Il faut le dire pourtant, ce n’a pas été tout-à-fait trahir l’intention de la jeune fille qui les écrivait, que de publier en totalité ces lettres. En plus d’un passage, il est clair qu’elle songe à l’usage qu’on en peut faire. On aperçoit le bout d’oreille d’auteur. Si une lettre, par malheur, se perd en chemin, ce sont des regrets, des recherches infinies.
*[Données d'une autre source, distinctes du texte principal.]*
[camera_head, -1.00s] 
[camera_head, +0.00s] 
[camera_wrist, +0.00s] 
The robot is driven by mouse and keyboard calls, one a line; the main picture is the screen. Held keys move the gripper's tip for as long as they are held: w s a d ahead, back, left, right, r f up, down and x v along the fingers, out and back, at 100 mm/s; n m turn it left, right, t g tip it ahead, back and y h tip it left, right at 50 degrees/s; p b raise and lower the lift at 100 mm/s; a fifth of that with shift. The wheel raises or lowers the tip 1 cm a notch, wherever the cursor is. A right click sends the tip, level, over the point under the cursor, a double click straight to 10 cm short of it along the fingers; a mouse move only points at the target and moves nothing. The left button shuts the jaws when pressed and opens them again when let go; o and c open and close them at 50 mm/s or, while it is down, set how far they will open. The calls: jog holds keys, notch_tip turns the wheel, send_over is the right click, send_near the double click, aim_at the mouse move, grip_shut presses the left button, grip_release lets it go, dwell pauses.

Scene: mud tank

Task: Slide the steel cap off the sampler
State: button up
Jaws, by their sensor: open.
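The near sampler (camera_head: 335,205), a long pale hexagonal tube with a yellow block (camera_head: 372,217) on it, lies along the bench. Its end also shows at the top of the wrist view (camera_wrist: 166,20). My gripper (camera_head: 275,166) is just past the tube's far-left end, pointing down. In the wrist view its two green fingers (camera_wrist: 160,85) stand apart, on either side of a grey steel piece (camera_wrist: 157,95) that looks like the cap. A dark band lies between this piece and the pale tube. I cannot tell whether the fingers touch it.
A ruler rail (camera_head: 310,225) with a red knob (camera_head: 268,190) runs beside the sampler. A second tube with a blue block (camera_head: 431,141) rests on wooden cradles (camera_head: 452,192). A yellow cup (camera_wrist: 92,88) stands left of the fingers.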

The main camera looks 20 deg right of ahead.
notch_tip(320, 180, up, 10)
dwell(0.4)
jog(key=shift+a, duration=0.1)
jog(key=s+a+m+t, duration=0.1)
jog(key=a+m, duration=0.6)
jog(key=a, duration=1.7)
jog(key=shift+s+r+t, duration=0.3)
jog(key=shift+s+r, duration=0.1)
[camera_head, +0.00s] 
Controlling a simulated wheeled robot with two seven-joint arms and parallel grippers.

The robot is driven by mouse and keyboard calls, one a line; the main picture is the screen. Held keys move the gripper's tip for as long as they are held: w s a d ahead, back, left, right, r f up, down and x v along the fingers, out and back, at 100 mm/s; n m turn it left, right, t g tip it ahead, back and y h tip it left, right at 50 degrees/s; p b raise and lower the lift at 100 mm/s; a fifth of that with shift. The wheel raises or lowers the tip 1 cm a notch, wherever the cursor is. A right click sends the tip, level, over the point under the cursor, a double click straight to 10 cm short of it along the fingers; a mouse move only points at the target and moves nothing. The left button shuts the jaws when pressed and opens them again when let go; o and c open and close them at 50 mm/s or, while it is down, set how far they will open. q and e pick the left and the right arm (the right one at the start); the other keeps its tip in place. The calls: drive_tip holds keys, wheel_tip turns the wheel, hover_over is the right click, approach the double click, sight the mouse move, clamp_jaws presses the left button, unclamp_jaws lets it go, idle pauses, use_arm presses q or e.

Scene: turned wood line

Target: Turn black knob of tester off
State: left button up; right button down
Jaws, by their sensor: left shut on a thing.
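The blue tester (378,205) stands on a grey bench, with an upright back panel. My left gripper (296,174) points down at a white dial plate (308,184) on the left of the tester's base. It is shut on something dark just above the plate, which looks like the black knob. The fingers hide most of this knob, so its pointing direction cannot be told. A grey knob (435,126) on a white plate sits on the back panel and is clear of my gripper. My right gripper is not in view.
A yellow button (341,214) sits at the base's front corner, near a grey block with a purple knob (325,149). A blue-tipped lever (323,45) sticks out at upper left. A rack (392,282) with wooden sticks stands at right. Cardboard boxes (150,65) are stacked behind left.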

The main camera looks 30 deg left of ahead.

Quand elle parle de son barbouillage, est-ce bien sérieux ? « Et puis qu’importe notre façon d’écrire ! en composant mes lettres (donc elle les compose), ai-je l’espoir qu’après ma mort elles trouveront un éditeur et prendront rang à côté de celles de Mme de Sévigné ? Non, cette folie n’est pas du nombre des miennes ; si nous gardons nos barbouillages, c’est pour nous faire rire quand nous n’aurons plus de dents. » Et encore, au moment des confidences les plus tendres et les plus secrètes d’un cœur qui se croit pris : « Décachète la lettre, fais-en lecture, songe à mes tourmens, aux siens… et vois si tu dois l’envoyer. Mais, dans tous les cas, ne brûle rien. Dussent mes lettres être vues un jour de tout le monde, je ne veux point dérober à la lumière les seuls monumens de ma faiblesse, de mes sentimens. » Allons, puisqu’on nous le permet et qu’on nous y invite même, pénétrons dans l’intérieur virginal où il lui plaît de nous guider.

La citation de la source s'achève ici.